EXCERPTED RECORDS:
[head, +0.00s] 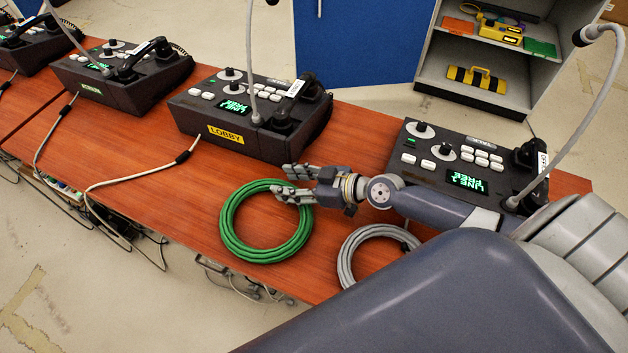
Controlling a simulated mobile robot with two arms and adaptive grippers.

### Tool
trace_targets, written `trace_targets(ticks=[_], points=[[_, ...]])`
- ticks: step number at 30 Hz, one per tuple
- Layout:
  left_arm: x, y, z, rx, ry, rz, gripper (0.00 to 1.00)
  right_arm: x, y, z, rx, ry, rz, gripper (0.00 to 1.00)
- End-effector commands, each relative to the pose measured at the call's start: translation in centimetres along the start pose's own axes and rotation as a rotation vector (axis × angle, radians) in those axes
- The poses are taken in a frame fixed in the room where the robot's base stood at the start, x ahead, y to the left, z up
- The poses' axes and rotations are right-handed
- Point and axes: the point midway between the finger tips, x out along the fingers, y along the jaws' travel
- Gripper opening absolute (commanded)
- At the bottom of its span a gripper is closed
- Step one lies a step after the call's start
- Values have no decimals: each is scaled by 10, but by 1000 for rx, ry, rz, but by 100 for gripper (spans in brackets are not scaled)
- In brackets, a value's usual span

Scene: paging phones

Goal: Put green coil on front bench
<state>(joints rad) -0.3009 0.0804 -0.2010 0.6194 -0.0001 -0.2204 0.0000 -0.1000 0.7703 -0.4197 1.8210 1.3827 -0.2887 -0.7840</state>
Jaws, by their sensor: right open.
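The green coil (230,240) lies flat on the reddish wooden bench (190,205), near its front edge. My right gripper (277,184) comes in from the right, with its open fingers over the coil's upper right part. I cannot tell whether the fingers touch the coil. My left gripper is out of view. Which bench is the front one cannot be told from this view.
A grey coil (347,262) lies right of the green one, partly hidden by my body. Paging phones line the bench, including the LOBBY phone (250,117) and a right-hand phone (455,165). A grey shelf (430,72) and a blue panel (360,40) stand behind.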

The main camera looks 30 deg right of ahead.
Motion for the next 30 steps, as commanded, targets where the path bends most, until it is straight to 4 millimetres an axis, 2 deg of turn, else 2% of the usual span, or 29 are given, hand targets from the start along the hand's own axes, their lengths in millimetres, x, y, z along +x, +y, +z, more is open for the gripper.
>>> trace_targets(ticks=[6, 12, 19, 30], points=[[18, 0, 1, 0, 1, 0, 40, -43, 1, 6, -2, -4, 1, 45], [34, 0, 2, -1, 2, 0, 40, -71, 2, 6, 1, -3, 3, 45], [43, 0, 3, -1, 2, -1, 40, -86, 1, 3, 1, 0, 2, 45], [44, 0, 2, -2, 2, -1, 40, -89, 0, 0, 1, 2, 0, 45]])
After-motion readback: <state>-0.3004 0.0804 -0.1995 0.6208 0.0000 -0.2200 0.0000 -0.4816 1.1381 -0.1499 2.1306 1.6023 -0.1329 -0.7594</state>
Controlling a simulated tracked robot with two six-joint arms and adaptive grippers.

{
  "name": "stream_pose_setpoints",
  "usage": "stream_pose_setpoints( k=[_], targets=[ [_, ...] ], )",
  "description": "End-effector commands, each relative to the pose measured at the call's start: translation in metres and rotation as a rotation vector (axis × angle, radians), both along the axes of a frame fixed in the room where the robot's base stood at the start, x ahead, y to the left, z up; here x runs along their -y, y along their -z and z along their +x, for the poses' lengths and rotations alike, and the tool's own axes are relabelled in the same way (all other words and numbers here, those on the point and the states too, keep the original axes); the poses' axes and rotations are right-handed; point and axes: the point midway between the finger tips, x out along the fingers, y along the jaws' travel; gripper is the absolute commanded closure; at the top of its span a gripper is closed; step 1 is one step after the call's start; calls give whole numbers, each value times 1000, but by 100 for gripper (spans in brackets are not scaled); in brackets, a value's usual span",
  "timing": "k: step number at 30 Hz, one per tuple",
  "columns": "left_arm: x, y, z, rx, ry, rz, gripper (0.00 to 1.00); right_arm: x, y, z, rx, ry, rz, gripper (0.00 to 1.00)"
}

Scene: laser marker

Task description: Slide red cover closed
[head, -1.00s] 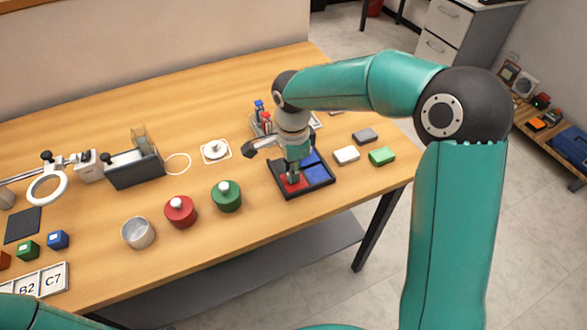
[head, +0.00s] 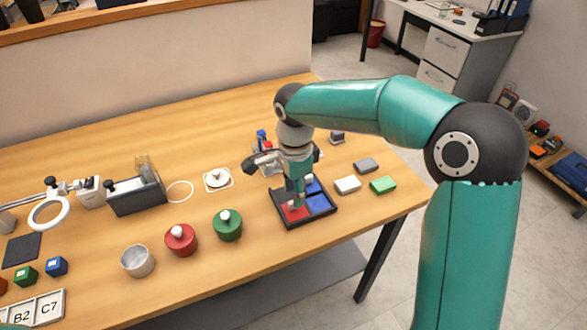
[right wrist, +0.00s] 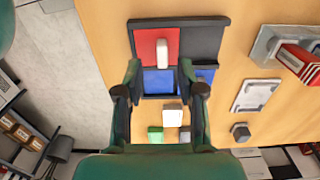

REQUEST:
Only the lines from the one containing "(0.00 to 1.00);" through the last line of the entries above belong in the copy; reproduce them exactly and drop every picture.

SOLUTION FOR THIS EXERCISE:
  "columns": "left_arm: x, y, z, rx, ry, rz, gripper (0.00 to 1.00); right_arm: x, y, z, rx, ry, rz, gripper (0.00 to 1.00)"
}

Scene: laser marker

Task description: Slide red cover closed
[head, -1.00s] 
[head, +0.00s] 
[right wrist, +0.00s] 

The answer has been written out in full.